A New Year’s Surprise: Monthly Payments May Change
WASHINGTON — Thousands of American homeowners are getting unexpected notices from their mortgage companies that bear one of two alternative end-of-the-year tidings.
Alternative No. 1 goes something like this: Because of recent changes in federal regulations, we have reanalyzed your loan’s escrow account for 1996 and will shortly be sending you a check for the full amount of the projected surplus.
Alternative No. 2 sounds much the same except at the bottom line: Due to a projected shortfall in your escrow account under revised federal regulations, we will have to increase your escrow for the coming year, thereby raising your monthly mortgage payment.

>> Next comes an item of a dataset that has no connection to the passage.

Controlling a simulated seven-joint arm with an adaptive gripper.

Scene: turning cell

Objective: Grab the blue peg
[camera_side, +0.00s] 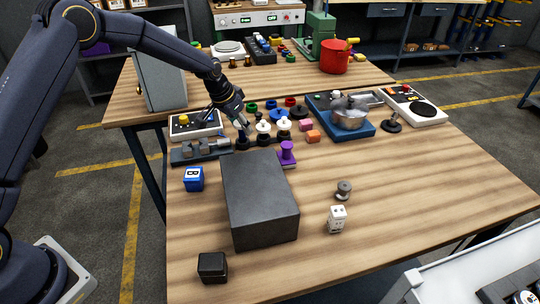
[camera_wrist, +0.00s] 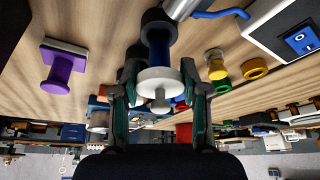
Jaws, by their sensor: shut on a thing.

The amounts involved vary widely. A suburban Washington, D.C., mortgage client of San Francisco-based Bank of America reports getting a Merry Christmas notice of a $1,100 escrow surplus refund heading her way. Clients of other mortgage lenders, however, are receiving very different news: By the new federal standards, their accounts don’t contain sufficient escrow funds, requiring an extra $50 to $100 in payments a month, despite a fixed interest rate on the mortgage.
These notices--good tidings and bad--are part of a major transformation underway in the home loan industry. Whether you end up getting a check--or perhaps hearing nothing at all--depends on who owns or services your mortgage.
Here’s what’s happening. Earlier this year, the federal Department of Housing and Urban Development put into effect new escrow guidelines for mortgage lenders nationwide. An estimated 35 million American home loans include monthly escrows for property taxes, hazard insurance and other charges. The idea is to accumulate funds over the full course of a year to pay these large items on a timely basis.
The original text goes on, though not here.